Dead nodes are filtered out based on deadness.shallBeRetried() .

Round‑robin is achieved via Collections.rotate() with an AtomicInteger counter shared across threads.

The first element of the rotated list is used for the request, so when a node fails, its traffic is shifted to the next living node, causing the observed imbalance.

Dead‑node handling

boolean shallBeRetried() {
    return timeSupplier.get() - deadUntilNanos > 0;
}

DeadHostState(DeadHostState previousDeadHostState) {
    long timeoutNanos = (long)Math.min(MIN_CONNECTION_TIMEOUT_NANOS * 2 *
        Math.pow(2, previousDeadHostState.failedAttempts * 0.5 - 1),
        MAX_CONNECTION_TIMEOUT_NANOS);
    this.deadUntilNanos = previousDeadHostState.timeSupplier.get() + timeoutNanos;
    this.failedAttempts = previousDeadHostState.failedAttempts + 1;
    this.timeSupplier = previousDeadHostState.timeSupplier;
}

When a request fails, onFailure(context.node) adds the node to the blacklist, and the client recursively retries the next node until a successful response is obtained.
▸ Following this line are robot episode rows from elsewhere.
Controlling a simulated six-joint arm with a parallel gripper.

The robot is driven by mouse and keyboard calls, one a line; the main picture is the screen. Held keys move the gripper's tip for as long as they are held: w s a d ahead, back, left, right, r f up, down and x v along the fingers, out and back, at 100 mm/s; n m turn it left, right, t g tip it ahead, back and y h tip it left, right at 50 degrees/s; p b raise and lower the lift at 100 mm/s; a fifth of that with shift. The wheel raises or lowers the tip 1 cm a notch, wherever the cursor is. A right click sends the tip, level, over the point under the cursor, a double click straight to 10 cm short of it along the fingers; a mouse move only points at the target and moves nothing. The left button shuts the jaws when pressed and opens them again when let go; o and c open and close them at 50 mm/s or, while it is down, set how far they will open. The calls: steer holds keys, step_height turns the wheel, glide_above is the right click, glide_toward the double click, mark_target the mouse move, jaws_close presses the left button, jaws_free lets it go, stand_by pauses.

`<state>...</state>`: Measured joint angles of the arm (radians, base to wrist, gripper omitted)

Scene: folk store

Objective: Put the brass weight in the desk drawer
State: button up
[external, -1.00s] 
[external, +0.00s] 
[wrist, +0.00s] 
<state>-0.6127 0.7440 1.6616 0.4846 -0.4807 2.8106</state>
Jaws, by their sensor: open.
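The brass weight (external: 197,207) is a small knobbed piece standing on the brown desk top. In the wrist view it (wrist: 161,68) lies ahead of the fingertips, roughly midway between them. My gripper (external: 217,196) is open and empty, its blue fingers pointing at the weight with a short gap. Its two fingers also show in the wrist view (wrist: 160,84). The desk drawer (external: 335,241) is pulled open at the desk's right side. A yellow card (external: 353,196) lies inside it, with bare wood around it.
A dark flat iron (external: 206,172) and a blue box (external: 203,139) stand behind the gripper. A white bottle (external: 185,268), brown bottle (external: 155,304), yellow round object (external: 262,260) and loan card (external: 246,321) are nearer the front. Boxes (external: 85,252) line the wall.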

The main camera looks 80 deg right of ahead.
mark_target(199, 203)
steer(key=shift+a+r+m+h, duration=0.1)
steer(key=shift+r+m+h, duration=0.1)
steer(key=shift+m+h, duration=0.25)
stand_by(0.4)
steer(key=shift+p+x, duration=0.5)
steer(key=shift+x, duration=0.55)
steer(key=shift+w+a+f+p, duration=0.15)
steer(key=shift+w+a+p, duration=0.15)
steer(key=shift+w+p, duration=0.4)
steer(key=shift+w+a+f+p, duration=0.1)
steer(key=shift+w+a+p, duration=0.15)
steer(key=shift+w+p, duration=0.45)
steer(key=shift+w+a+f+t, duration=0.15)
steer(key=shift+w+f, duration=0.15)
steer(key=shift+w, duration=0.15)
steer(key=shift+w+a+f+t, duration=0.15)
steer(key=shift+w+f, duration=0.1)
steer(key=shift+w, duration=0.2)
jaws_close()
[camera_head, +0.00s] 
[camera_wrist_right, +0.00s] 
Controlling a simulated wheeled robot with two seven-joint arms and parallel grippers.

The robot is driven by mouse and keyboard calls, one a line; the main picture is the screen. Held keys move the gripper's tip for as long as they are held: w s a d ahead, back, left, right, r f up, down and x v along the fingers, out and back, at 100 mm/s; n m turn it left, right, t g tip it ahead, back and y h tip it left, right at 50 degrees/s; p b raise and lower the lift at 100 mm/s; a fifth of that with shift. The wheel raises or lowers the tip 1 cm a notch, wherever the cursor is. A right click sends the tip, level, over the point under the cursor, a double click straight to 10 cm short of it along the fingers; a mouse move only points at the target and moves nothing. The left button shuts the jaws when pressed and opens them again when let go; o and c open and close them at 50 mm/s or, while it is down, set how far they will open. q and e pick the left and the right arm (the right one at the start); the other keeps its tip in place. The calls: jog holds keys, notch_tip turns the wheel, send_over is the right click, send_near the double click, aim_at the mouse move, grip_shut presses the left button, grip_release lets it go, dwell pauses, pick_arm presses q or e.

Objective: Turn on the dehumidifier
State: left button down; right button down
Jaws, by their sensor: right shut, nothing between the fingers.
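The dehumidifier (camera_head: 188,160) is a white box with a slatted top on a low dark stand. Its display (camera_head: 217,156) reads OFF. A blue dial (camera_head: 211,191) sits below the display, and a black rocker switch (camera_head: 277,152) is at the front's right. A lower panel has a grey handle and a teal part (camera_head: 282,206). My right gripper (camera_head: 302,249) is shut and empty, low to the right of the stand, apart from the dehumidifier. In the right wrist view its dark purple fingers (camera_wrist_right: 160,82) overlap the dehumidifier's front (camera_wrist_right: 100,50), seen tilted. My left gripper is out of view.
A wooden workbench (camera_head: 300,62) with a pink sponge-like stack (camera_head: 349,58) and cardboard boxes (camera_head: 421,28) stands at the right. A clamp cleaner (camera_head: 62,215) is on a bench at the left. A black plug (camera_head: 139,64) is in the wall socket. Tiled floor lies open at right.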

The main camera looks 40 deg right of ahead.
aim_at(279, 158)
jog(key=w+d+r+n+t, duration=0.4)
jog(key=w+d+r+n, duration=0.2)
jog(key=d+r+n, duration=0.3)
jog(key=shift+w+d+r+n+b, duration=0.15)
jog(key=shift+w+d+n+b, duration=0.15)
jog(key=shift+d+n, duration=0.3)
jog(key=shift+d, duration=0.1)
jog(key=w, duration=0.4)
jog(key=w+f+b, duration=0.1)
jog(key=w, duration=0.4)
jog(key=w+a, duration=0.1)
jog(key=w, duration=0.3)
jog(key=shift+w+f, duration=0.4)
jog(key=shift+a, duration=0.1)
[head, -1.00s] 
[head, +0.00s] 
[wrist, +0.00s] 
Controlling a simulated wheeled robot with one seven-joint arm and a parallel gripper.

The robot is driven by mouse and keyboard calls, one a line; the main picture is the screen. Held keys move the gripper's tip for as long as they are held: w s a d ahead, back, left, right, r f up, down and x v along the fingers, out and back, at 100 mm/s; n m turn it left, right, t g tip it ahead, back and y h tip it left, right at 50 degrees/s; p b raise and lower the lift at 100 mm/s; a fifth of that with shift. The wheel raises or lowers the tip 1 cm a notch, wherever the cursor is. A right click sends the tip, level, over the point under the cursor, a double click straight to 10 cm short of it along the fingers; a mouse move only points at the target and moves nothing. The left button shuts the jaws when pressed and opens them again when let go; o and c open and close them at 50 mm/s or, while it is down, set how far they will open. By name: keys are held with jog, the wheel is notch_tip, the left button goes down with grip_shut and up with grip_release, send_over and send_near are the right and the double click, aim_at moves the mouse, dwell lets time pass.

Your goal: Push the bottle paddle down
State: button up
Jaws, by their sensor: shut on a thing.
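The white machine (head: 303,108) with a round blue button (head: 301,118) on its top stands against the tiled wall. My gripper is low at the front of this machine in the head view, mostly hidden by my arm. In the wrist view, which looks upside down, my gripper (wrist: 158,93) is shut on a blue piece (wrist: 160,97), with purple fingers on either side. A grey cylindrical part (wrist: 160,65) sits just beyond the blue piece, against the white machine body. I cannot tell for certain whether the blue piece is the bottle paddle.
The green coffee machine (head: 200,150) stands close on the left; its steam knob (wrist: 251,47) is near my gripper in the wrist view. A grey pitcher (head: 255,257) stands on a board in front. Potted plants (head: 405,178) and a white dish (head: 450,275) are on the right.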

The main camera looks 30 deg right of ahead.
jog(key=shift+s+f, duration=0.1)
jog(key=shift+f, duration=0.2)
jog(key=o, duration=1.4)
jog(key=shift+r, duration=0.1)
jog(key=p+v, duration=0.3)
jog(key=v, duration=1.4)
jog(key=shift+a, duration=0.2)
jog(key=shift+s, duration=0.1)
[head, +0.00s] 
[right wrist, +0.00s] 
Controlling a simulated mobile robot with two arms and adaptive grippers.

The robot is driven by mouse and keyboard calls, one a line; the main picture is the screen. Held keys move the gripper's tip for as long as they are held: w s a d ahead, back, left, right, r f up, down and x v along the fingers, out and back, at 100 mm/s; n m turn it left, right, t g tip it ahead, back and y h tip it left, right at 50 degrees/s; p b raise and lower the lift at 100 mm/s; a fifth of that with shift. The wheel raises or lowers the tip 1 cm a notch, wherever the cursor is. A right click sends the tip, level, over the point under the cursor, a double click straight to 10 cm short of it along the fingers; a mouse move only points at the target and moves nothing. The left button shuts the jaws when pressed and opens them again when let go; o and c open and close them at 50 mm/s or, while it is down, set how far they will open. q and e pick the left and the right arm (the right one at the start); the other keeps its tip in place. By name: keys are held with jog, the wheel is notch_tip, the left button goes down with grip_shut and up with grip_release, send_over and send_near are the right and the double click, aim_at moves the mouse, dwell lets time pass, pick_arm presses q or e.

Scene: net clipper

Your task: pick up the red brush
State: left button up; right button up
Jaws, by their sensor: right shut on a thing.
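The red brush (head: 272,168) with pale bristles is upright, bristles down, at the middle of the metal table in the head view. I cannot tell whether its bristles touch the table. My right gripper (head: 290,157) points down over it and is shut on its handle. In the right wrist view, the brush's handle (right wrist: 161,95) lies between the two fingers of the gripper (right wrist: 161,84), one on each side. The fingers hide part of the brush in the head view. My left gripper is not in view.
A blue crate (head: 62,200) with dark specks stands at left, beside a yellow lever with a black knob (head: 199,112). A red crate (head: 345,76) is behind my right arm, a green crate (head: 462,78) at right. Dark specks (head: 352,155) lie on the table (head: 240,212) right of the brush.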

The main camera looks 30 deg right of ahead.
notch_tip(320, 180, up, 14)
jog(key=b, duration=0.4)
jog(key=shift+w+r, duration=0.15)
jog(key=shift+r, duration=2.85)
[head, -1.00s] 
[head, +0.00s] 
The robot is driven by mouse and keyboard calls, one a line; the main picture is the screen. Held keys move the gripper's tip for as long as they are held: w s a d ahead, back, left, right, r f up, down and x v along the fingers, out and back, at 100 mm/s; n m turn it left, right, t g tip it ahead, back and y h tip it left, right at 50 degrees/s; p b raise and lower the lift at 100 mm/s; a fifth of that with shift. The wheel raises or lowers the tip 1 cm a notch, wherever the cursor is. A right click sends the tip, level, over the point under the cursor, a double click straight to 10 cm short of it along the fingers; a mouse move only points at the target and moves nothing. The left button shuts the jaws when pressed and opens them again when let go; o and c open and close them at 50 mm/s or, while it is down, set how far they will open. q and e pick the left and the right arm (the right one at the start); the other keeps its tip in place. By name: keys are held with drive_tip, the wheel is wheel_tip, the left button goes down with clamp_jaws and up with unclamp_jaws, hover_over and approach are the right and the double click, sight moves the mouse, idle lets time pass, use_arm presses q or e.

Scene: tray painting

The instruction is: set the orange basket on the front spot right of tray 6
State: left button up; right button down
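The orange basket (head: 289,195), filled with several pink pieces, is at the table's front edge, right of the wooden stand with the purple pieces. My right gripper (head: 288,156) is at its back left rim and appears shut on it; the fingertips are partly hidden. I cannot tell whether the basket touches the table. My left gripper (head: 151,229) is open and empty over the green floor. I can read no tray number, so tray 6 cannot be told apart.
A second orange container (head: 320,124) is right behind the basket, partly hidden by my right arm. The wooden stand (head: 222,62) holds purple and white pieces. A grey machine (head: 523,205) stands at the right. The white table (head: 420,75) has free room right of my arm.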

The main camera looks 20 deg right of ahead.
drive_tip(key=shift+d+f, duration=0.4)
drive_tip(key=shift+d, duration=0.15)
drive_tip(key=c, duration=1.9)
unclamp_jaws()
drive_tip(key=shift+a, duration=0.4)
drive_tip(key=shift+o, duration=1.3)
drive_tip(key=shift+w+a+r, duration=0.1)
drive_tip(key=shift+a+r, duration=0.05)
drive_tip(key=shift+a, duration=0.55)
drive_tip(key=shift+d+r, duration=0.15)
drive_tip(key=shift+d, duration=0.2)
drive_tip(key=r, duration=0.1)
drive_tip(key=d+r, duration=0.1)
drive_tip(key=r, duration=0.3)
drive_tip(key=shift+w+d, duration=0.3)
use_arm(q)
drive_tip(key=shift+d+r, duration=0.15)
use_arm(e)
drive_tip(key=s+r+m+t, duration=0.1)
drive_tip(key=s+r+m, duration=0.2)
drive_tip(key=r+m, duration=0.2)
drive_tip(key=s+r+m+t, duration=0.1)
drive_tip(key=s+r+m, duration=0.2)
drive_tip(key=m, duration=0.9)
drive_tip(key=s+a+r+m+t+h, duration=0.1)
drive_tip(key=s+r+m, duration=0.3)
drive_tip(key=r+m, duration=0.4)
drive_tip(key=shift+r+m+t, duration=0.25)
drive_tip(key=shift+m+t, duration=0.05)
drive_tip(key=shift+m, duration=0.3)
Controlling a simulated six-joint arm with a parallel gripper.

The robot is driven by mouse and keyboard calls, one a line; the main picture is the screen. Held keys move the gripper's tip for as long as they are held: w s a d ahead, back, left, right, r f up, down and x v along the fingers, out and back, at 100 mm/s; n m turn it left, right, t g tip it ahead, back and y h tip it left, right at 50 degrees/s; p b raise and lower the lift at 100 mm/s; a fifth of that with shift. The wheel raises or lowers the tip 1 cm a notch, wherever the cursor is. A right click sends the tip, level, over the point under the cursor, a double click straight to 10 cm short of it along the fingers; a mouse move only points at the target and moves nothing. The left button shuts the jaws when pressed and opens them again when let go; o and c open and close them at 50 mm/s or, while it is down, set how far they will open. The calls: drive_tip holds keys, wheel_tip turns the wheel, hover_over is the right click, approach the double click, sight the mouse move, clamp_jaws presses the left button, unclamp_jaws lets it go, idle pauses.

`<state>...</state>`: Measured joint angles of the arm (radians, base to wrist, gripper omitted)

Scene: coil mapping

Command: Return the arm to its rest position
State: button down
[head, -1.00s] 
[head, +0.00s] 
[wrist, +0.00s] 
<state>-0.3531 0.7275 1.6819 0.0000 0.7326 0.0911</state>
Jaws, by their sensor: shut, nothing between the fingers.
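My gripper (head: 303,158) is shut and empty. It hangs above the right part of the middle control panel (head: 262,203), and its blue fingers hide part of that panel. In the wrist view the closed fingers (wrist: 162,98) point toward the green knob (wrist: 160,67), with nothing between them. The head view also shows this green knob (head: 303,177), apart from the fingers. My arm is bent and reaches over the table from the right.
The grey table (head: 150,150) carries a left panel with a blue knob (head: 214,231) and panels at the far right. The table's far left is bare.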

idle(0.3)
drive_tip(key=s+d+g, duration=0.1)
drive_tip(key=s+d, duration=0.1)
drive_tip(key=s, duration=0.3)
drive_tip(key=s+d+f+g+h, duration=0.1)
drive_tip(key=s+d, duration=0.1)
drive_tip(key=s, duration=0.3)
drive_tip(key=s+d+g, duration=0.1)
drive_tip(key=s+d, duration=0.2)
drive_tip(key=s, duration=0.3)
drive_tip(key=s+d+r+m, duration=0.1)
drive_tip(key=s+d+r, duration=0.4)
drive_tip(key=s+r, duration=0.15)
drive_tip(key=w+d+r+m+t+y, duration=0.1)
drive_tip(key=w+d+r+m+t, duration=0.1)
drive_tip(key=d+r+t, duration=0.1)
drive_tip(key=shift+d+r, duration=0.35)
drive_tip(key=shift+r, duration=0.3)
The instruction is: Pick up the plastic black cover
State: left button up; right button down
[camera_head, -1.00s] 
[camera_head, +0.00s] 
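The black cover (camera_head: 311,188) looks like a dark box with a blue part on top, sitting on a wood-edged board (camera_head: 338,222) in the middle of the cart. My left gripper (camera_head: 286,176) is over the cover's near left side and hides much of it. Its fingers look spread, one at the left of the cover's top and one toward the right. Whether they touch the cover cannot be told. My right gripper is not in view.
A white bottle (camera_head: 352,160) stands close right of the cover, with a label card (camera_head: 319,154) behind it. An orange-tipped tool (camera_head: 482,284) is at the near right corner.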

Answers to the three questions

Why load imbalance? A failed node’s traffic is redirected to the next healthy node by the round‑robin algorithm, concentrating load.

Why the bursty timeouts and later dispersion? Updating the IP list across many Java instances introduced several dead nodes simultaneously, causing a wave of immediate failures. After each node entered the blacklist for a minute (or longer with repeated failures), the retry attempts were staggered, dispersing the timeout pattern.

Why does blacklisting still produce errors? The first request to a newly blacklisted node still occurs before the blacklist takes effect, and after the back‑off period the node may be retried again if the back‑off has expired, leading to occasional errors.

Conclusion

When using the Elasticsearch RestClient with a static IP list (bypassing an external load balancer), the built‑in round‑robin and dead‑node logic can cause traffic spikes and periodic timeouts if the list contains unavailable nodes. Properly validating the IP list and understanding the retry/back‑off behavior are essential to avoid unexpected latency and load‑skew.